More generally, this article goes deeper into the methodology proposed by Engle et al. (2020) and contributed to the existing literature on the effect of Twitter on the financial markets. Engle et al. (2020) suggest that mimicking portfolios that include climate-specific characteristics outperform the ones with two different ETFs. However, in this study, the opposite is found.

The reason for that might be that the selected universe of assets is slightly different and the time frames.

The possible improvement for the result includes adding the more extended period, for which ESG-Scores are collected, perhaps another data provider with the longer and more consistent measure for the ESG-Scores. The data collected from Twitter included the historical tweets from the top 10 news accounts. However, analyzing more news accounts or using another source of climate news would improve the performance of the hedging portfolios. Besides that, reconstructing the portfolios daily might improve the portfolios' performance since there would be much more time periods available for analysis.

This research is building upon the relatively new methodology of constructing the hedging portfolios. It is essential to mention that these portfolios might not be the best performing ones, but this can be viewed as a starting point for future exploration. Things that can be improved



include adding new international stocks to the hedging portfolios, including different types of assets (such as bonds or real estate), and the construction of hedge portfolios from both characteristic-sorted portfolios and ETFs.

Integrating another type of data to evaluate firm-level climate risk exposures is another significant avenue for future research. Future researchers can create firm-level climate risk exposures instead of obtaining the data from third parties.

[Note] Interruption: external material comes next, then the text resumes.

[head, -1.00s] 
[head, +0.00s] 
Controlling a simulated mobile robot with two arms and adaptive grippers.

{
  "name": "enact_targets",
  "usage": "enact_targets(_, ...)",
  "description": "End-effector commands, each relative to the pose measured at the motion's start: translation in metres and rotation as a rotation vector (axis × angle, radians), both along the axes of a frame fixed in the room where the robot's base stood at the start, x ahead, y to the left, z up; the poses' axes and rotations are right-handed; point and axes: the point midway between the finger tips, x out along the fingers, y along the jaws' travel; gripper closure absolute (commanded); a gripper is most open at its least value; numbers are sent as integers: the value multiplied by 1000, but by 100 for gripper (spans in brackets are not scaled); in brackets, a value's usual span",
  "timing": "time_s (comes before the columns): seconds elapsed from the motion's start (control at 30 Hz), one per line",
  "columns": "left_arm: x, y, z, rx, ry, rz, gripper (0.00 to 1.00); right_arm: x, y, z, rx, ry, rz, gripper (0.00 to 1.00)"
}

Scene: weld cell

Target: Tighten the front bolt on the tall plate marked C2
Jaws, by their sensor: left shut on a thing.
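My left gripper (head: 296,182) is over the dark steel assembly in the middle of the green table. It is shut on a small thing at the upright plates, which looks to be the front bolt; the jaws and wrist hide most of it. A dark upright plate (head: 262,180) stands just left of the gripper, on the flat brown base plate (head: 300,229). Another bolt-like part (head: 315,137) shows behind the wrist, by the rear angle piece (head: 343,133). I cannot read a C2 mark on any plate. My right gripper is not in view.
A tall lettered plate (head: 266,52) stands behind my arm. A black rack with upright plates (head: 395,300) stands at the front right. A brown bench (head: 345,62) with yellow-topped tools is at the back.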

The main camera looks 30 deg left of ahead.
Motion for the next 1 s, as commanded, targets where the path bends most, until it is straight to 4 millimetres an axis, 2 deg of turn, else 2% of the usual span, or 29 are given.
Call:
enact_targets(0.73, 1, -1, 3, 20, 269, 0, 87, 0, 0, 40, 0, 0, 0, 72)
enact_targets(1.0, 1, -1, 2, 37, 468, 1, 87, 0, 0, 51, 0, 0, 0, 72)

Based on previous studies, including information about geographic closeness to potential climate disasters might be a good measure to look at since it causes the salience bias (Alok, Kumar, and Wermers ,2019).

Another area for future research is to come up with alternate definitions of climate change threats. One intriguing topic is whether distinguishing between physical and regulatory climate risks is necessary. A tax on carbon emissions, for example, might lower the need for climate hedging portfolios and, as a result, the cost of hedging the climate risk if implemented widely and at a suitable amount. As a result, effective regulation will reduce the need for climate hedges. The introduction of such a tax or a similar regulatory policy, on the other hand, will produce winners and losers from regulatory risk. Hence, regulatory hedging portfolios may be helpful. The political context may have an impact on the stability of such regulatory hedging portfolios.

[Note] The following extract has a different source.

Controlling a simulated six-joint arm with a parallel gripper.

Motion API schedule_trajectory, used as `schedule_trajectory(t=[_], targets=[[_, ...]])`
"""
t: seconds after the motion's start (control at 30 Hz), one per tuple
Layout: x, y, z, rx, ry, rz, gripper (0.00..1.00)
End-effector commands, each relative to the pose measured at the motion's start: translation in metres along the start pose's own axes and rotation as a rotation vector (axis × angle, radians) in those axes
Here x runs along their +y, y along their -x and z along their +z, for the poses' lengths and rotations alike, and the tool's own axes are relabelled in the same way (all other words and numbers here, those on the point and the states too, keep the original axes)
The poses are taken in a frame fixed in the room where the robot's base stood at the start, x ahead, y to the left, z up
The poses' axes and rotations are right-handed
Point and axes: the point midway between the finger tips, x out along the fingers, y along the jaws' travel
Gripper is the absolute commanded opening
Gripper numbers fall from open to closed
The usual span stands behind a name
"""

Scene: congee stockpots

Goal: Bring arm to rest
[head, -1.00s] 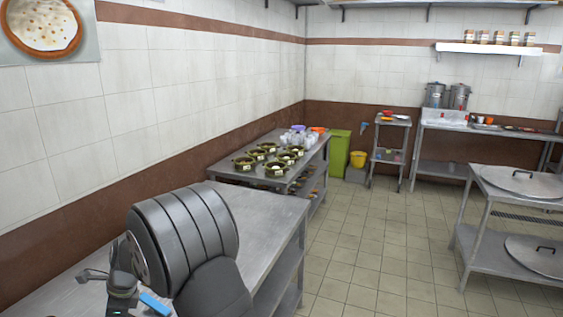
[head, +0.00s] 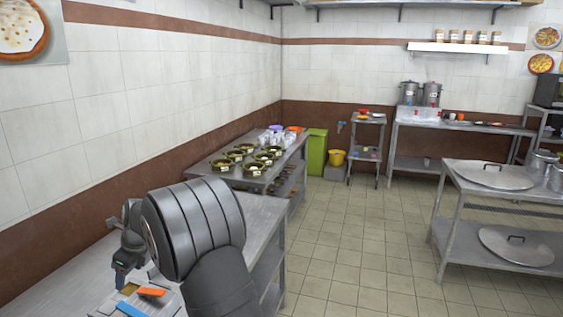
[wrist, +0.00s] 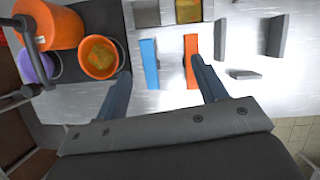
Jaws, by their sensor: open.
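My gripper (wrist: 160,68) is open and empty in the wrist view, its two fingers spread apart. It points down over a light counter (wrist: 65,103). A blue strip (wrist: 150,63) and an orange strip (wrist: 191,62) lie beneath it; the right fingertip overlaps the orange strip in the picture, and I cannot tell whether they touch. In the head view my arm reaches over the near steel counter (head: 255,225), partly hiding it. There the orange strip (head: 151,292) and blue strip (head: 131,309) show beside my wrist.
An orange bucket (wrist: 48,24), a smaller orange bucket (wrist: 99,57) and a purple one (wrist: 36,66) stand left of my gripper. Grey blocks (wrist: 277,36) lie right. A counter with several dark pots (head: 222,166) stands beyond. The tiled floor (head: 340,235) is clear.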

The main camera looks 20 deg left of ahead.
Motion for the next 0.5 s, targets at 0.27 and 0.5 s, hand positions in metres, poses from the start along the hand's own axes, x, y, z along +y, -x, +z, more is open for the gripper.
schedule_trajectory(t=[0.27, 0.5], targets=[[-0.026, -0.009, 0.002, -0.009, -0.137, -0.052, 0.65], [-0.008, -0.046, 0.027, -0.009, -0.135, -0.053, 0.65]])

The predicted returns of various hedge strategies are a related question. Indeed, when investors increasingly deploy climate hedging portfolios, the price (and hence the predicted returns) of the stocks of the companies with the highest correlation with the climate change news will rise (and hence the expected returns will fall). This reduced predicted return correlates to the climate hedging portfolio's insurance premium.

Quantifying the expense of climate hedging portfolios by observing the corresponding risk premiums will be an intriguing path for future research. It is also fascinating to investigate the general equilibrium impacts of decreased capital costs for enterprises with high E- Scores, directly impacting the climatic trajectory. For example, if green energy companies' cost of capital falls, they may be able to attain efficient scale more quickly, influencing the trajectory of greenhouse gas emissions. Developing structural asset pricing models with such global equilibrium feedback loops appears to be a good research topic.